Short exercise:
From the opening line of the records through the line bearing "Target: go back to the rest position", set down every line exactly.
— Start Data —
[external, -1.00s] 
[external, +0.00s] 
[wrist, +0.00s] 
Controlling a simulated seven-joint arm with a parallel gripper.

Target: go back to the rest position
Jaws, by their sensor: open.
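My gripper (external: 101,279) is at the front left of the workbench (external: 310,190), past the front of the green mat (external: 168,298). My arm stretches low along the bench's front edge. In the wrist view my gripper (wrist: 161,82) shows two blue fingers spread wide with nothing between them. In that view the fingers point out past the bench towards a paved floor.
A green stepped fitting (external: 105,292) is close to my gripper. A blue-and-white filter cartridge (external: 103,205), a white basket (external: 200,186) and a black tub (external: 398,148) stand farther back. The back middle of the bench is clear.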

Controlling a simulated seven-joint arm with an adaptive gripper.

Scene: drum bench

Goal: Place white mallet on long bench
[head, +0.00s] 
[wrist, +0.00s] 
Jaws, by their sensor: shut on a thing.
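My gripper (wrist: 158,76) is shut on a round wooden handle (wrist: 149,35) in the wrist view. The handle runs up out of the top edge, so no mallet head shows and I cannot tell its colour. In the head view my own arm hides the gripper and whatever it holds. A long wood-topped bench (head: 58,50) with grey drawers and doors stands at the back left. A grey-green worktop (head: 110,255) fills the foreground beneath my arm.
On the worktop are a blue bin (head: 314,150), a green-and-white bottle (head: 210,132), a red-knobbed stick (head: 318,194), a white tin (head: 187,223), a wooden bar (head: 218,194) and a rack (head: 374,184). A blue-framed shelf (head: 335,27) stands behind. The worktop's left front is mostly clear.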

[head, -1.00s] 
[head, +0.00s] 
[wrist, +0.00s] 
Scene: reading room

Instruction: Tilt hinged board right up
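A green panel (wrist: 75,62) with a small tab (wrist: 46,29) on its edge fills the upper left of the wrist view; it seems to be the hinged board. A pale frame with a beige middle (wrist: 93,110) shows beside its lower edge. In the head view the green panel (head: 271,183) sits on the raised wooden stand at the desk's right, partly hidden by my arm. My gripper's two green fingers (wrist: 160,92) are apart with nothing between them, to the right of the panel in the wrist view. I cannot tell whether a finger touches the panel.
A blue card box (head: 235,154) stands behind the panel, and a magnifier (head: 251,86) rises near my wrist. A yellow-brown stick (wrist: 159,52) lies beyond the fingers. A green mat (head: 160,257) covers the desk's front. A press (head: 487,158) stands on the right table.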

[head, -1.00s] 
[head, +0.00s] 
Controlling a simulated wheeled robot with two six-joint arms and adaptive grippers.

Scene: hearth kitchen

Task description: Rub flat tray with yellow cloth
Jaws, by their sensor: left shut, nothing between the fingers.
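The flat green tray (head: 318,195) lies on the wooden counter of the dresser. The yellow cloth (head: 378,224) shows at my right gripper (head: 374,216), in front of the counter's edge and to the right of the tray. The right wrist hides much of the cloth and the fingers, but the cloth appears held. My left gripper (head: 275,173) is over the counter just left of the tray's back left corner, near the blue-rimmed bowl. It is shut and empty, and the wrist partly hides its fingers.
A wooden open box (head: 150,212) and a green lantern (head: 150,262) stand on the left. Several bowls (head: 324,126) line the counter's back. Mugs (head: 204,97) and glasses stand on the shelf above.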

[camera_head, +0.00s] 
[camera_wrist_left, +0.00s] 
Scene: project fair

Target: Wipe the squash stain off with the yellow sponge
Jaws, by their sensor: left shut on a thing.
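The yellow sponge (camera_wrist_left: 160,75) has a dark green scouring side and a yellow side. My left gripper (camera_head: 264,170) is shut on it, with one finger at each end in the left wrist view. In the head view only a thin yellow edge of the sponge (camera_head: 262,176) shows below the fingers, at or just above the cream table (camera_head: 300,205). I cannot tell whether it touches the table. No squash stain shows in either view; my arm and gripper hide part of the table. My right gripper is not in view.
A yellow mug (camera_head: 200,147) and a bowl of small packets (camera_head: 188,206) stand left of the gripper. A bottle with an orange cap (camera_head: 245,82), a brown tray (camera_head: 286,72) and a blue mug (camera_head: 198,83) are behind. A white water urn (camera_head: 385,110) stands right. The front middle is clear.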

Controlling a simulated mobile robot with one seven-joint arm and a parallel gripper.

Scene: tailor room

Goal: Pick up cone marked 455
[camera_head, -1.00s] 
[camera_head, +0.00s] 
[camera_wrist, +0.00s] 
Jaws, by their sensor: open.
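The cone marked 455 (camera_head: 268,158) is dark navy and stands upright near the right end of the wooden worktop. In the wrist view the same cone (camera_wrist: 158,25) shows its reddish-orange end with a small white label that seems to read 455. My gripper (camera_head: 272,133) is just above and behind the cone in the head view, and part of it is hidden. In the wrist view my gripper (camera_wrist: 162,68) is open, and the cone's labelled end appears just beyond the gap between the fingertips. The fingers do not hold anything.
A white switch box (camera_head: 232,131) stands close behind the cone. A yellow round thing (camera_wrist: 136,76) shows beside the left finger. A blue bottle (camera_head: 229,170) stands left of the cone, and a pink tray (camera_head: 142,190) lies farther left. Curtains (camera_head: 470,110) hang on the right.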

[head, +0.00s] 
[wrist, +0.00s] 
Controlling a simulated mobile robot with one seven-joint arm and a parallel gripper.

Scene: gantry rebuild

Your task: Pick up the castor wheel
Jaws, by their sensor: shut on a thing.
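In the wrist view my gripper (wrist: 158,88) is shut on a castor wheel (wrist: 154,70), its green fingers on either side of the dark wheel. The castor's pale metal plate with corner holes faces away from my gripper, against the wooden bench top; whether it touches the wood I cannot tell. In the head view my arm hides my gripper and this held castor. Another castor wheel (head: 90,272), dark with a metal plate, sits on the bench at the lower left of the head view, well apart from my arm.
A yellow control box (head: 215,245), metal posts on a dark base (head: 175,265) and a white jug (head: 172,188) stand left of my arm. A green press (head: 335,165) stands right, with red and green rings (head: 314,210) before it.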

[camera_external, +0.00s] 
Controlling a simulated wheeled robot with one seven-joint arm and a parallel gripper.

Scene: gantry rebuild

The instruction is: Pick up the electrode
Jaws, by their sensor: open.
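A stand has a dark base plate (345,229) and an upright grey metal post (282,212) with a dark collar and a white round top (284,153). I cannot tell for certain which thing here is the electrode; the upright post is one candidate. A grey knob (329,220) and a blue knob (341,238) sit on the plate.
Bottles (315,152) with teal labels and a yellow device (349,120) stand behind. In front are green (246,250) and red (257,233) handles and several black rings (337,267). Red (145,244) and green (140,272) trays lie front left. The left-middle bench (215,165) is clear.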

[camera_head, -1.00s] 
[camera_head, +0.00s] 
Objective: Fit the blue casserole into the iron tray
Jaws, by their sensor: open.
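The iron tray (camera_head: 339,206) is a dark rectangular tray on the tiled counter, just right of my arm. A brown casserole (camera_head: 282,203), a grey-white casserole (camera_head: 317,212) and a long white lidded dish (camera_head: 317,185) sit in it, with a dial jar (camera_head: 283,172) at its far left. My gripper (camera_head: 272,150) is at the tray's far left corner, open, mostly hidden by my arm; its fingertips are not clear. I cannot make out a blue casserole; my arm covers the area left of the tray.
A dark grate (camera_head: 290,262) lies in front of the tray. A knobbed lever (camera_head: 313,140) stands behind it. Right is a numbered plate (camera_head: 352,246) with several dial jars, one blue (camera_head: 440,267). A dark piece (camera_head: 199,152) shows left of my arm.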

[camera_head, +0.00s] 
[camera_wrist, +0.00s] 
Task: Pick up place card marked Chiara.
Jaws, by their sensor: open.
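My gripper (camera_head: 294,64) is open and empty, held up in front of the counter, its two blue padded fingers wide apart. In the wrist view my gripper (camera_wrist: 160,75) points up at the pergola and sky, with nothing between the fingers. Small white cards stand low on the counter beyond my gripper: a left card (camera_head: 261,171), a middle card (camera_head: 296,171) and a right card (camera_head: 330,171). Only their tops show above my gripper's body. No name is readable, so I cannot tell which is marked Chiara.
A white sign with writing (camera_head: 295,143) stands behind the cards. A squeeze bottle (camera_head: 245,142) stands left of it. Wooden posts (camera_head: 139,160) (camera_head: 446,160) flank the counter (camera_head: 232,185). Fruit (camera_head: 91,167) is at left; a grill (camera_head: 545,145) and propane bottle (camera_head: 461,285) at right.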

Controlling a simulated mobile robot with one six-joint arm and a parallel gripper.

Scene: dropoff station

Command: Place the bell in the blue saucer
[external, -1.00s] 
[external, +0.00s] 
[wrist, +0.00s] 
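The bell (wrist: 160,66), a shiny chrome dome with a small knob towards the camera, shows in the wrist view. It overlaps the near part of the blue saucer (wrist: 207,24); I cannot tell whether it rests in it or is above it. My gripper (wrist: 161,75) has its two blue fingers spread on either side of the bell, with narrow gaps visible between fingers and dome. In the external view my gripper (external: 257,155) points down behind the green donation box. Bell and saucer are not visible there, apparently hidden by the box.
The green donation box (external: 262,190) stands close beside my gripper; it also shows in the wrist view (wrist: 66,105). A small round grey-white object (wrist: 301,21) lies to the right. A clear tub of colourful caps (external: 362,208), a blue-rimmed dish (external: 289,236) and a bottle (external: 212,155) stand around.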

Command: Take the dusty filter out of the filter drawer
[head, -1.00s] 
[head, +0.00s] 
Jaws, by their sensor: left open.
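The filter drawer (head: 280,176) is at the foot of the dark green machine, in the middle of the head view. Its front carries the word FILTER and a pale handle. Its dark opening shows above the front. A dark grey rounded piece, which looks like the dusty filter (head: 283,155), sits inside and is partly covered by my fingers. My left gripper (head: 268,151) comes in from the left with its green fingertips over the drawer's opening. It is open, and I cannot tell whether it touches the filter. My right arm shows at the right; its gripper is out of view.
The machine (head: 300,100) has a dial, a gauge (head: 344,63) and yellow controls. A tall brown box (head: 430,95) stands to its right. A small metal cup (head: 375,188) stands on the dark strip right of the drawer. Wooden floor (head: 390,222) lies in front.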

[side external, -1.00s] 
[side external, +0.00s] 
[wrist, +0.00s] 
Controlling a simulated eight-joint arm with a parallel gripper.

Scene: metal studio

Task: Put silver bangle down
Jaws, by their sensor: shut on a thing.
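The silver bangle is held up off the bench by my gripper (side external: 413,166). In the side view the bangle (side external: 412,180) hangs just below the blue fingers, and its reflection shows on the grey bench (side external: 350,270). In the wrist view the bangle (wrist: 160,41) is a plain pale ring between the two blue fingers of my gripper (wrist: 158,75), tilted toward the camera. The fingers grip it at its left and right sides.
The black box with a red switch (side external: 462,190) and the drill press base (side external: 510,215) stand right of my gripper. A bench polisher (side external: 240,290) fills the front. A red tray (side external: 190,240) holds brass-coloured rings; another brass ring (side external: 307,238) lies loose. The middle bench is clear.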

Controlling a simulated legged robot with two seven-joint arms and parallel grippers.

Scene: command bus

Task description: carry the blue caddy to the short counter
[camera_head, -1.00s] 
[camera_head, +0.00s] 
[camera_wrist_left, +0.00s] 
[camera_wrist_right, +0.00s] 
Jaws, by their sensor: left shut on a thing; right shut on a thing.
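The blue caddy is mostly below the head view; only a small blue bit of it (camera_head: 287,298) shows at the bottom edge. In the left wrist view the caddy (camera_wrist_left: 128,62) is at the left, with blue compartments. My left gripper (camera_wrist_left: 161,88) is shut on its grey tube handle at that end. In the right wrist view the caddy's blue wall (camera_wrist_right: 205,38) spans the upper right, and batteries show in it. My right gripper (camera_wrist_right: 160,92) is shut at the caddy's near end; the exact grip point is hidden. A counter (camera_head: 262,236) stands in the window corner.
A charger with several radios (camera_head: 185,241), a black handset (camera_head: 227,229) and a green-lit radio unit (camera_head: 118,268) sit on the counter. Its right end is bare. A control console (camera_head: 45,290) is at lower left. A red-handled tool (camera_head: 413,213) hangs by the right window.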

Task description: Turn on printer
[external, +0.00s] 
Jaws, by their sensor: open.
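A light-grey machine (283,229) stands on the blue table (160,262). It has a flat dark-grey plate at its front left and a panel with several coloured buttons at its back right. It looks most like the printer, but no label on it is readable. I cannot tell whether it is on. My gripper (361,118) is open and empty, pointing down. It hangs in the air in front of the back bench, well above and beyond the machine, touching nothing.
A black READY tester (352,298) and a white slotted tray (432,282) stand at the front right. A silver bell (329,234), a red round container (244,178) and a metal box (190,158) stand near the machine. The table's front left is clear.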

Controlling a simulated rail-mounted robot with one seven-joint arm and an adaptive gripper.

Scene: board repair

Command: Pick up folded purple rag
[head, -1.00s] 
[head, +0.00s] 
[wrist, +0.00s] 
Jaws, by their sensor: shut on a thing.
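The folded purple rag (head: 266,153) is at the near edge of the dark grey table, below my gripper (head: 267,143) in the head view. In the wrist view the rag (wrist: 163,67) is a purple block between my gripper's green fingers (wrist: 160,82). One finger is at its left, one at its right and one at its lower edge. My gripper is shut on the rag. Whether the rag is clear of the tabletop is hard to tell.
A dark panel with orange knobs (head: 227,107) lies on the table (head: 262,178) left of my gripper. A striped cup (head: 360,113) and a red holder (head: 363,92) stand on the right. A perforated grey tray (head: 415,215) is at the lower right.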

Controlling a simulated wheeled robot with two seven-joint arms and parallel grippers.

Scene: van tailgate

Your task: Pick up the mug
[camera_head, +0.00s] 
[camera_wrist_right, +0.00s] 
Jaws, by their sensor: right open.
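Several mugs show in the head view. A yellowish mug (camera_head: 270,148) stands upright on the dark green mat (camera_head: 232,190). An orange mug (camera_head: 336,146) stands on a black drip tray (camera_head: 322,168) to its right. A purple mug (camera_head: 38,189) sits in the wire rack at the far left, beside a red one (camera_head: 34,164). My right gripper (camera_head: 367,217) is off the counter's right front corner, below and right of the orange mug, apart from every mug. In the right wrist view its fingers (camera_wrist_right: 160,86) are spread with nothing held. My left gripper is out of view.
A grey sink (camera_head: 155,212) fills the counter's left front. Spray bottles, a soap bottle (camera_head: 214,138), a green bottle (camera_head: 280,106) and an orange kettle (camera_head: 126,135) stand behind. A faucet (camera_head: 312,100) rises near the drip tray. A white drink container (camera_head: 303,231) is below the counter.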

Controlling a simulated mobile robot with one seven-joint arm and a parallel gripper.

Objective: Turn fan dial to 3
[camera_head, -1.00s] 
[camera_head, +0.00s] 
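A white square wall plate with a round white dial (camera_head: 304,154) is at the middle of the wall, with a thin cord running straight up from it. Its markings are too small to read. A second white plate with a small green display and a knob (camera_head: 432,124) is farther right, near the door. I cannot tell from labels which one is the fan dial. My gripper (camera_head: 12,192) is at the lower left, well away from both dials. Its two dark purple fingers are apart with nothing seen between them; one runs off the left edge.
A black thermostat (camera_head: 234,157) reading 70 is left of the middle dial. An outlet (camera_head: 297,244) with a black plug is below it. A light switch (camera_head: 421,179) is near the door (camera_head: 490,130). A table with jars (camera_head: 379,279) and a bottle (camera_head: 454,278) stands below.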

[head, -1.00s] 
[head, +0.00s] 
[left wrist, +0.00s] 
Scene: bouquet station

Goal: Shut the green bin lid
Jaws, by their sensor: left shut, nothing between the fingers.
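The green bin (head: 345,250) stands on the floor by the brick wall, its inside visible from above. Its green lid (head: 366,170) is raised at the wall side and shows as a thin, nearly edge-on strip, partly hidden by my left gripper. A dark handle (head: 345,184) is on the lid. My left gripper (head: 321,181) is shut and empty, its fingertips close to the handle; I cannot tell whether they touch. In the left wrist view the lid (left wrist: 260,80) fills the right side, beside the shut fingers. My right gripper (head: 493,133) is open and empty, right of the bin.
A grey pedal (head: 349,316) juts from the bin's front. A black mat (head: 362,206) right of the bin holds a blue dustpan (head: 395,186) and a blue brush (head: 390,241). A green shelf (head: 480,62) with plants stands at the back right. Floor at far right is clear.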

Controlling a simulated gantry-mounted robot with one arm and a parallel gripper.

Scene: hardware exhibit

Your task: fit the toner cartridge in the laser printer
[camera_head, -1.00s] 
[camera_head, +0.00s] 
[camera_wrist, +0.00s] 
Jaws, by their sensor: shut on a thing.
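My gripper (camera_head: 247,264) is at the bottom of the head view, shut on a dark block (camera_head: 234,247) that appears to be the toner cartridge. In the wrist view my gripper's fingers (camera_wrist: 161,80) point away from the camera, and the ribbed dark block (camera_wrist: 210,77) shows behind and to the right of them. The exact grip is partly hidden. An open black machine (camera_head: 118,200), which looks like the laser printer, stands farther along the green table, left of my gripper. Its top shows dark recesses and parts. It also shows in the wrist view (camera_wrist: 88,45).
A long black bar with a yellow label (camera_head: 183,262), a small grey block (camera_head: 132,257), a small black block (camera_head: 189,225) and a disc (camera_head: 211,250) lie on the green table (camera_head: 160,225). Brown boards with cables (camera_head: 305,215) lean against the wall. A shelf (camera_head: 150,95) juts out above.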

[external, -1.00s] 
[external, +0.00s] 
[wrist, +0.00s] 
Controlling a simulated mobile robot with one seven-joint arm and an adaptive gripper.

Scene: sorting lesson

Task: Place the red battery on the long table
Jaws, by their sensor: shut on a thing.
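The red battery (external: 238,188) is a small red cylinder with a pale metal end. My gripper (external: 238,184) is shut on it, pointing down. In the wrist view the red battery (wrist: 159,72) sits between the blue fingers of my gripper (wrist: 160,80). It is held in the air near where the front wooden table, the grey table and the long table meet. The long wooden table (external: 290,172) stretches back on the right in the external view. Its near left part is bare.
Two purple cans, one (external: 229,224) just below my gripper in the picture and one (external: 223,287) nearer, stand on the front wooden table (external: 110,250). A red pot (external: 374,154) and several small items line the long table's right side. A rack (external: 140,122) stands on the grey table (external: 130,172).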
— End Data —
Solution to the exercise:
[external, -1.00s] 
[external, +0.00s] 
[wrist, +0.00s] 
Controlling a simulated seven-joint arm with a parallel gripper.

Target: go back to the rest position

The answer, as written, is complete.